EU's GDP falls behind that of China in 2021

China's GDP has surpassed that of the European Union for the first time in 2021, one year earlier than previously estimated. The 27-member EU posted a preliminary annual GDP growth of 5.2%, which translates into a GDP of €14.09 trillion, roughly USD15.73 trillion in current dollars, below China's USD18 trillion GDP recorded in 2021. China beat market expectations with an 8.1% growth for 2021, with GDP reaching CNY114.37 trillion, according to the National Bureau of Statistics (NBS). Analysts said overtaking the EU in terms of GDP is a milestone event, meaning China is now the world's second-largest economy in every sense, even compared with a giant economic bloc such as the EU.

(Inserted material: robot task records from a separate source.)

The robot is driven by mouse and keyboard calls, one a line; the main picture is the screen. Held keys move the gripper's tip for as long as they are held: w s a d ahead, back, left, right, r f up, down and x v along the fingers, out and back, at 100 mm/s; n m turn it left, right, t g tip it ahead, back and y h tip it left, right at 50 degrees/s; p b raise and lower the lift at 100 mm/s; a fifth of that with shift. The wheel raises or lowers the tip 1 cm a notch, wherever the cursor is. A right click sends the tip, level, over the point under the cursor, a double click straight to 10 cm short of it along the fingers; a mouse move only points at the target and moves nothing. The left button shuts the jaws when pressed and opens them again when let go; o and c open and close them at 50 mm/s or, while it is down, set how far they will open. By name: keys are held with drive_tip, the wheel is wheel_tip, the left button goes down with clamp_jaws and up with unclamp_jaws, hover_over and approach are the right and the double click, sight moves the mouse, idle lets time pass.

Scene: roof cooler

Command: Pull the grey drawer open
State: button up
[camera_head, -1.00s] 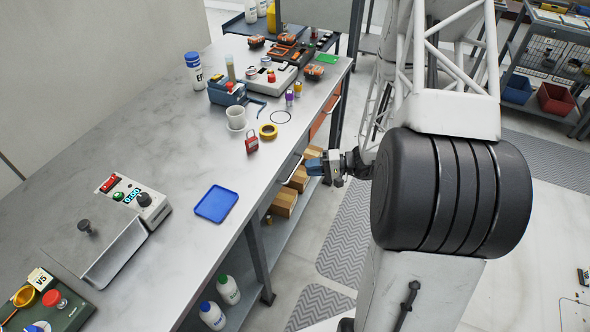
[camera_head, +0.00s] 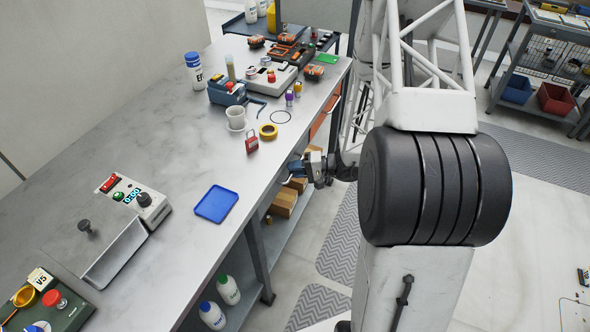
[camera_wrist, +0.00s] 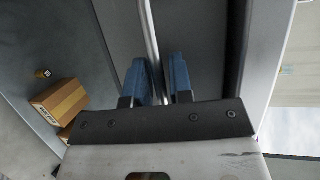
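The grey drawer (camera_wrist: 202,35) fills the upper middle of the wrist view, its face close to my gripper. Its pale metal bar handle (camera_wrist: 151,40) runs down between the two blue fingers of my gripper (camera_wrist: 158,76). The fingers stand apart, with gaps showing beside the bar, so the gripper is open around the handle. In the head view my gripper (camera_head: 296,169) is at the workbench's right edge, below the top. It hides most of the drawer and handle there. The drawer looks closed.
Cardboard boxes (camera_head: 283,203) sit on the shelf below. The floor beside the bench is clear.

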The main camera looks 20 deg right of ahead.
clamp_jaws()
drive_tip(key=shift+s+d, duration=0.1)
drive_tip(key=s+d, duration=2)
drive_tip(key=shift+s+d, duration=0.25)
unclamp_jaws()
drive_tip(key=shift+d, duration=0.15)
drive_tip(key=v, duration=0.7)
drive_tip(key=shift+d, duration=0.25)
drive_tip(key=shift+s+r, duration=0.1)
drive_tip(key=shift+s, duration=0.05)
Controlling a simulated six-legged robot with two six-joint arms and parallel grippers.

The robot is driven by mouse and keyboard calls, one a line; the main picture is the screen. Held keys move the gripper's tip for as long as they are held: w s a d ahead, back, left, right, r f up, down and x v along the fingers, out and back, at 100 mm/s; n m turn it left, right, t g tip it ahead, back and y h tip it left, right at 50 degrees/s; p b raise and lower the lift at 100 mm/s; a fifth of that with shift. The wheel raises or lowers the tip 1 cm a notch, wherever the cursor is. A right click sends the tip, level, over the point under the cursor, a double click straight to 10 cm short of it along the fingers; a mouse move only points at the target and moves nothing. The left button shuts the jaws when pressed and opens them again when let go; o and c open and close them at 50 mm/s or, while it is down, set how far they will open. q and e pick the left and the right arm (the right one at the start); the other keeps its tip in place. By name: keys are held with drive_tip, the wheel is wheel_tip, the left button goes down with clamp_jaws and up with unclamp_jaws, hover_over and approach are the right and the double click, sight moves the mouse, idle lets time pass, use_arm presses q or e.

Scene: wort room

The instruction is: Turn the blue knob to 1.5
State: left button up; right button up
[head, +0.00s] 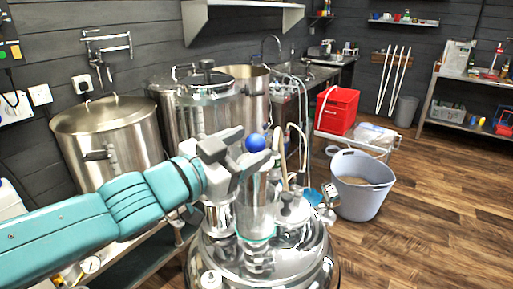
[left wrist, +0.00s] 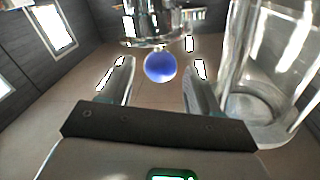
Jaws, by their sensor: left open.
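The blue knob (head: 255,143) is a small round ball near the top of the steel and glass apparatus (head: 262,262) in the head view. In the left wrist view the blue knob (left wrist: 160,65) lies between and beyond the fingertips, below a shiny metal part. My left gripper (head: 240,150) is at the knob, its arm coming in from the left. In the left wrist view my left gripper (left wrist: 160,80) is open, with a gap on both sides of the knob. I cannot read any scale or setting on the knob. My right gripper is not in view.
A clear glass cylinder (left wrist: 265,75) stands close on the right in the left wrist view. Large steel pots (head: 110,140) stand behind my left arm. A grey bucket (head: 362,190) and a red crate (head: 337,110) stand to the right. The wooden floor (head: 440,210) at right is free.

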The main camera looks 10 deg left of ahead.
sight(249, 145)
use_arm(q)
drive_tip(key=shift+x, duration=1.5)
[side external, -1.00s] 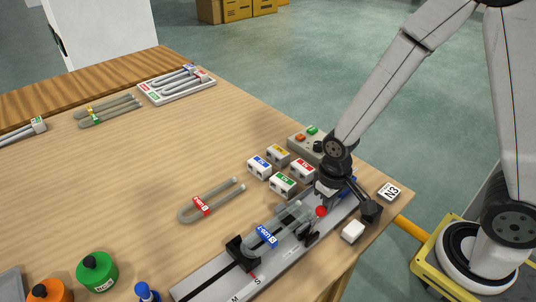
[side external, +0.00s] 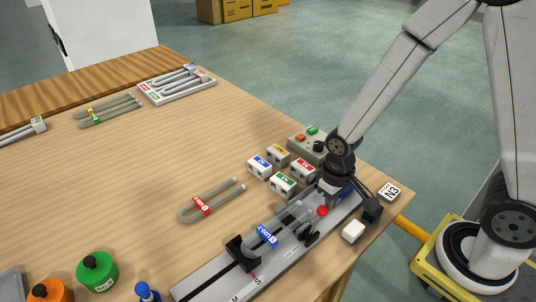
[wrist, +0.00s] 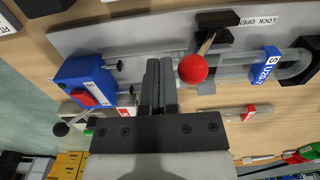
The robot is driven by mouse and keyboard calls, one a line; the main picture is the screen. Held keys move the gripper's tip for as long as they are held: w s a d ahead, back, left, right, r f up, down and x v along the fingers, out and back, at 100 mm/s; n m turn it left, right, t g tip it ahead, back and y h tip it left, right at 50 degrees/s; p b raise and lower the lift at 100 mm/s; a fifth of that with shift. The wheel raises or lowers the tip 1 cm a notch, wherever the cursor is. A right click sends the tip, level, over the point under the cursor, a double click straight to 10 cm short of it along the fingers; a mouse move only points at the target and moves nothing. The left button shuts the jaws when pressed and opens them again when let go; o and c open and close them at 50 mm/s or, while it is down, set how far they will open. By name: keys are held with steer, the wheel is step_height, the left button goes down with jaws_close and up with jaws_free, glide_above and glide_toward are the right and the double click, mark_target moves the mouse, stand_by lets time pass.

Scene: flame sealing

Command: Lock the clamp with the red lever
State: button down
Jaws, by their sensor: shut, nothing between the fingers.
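The red ball of the clamp lever (side external: 322,210) shows just below my gripper (side external: 328,200) in the side view. In the wrist view the red ball (wrist: 193,69) is right beside the fingertips of my gripper (wrist: 160,68), on their right. My fingers are shut with nothing between them. A stem runs from the ball to the dark clamp (wrist: 214,24), beside a label reading LOCK OPEN (wrist: 252,20). Whether the ball touches a finger is not clear. A glass U-tube with a blue label (side external: 267,236) lies on the grey rail (side external: 215,280).
A blue block with a red front (wrist: 85,88) stands left of my fingers in the wrist view. Several small labelled blocks and a grey control box (side external: 302,139) stand behind the rail. A white block (side external: 352,231) is in front. A red-labelled U-tube (side external: 205,203) lies on open table.

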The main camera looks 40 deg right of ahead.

The EU was for some time the world's largest economy, even larger than that of the U.S. The withdrawal of the UK from the EU, which was a USD2.7 trillion economy in 2020, prompted analysts to forecast China overtaking the bloc. The EU's GDP in the first quarter of 2021 outstripped that of China, but the Chinese economy has been expanding at a faster rate after that. Cui Hongjian, Director of the Department of European Studies at the China Institute of International Studies, said that the EU's lack of a strong internet and digital economy also accelerated China's overtaking of the bloc. However, Chinese analysts said policymakers are no longer obsessed with the GPD growth rate, shifting their attention to achieving higher quality growth and sustainability.

It should be noted that, on a per capita basis, China still lags behind the U.S. and the EU. In 2020, average per capita GDP of the EU is about 3.6 times China's, while the figure of the U.S. is about 6 times China's. In 2021, China's GDP per capita was around USD12,551, nearing that of a “high-income country” as defined by the World Bank and overtaking the global average GDP per capita, the Global Times reports.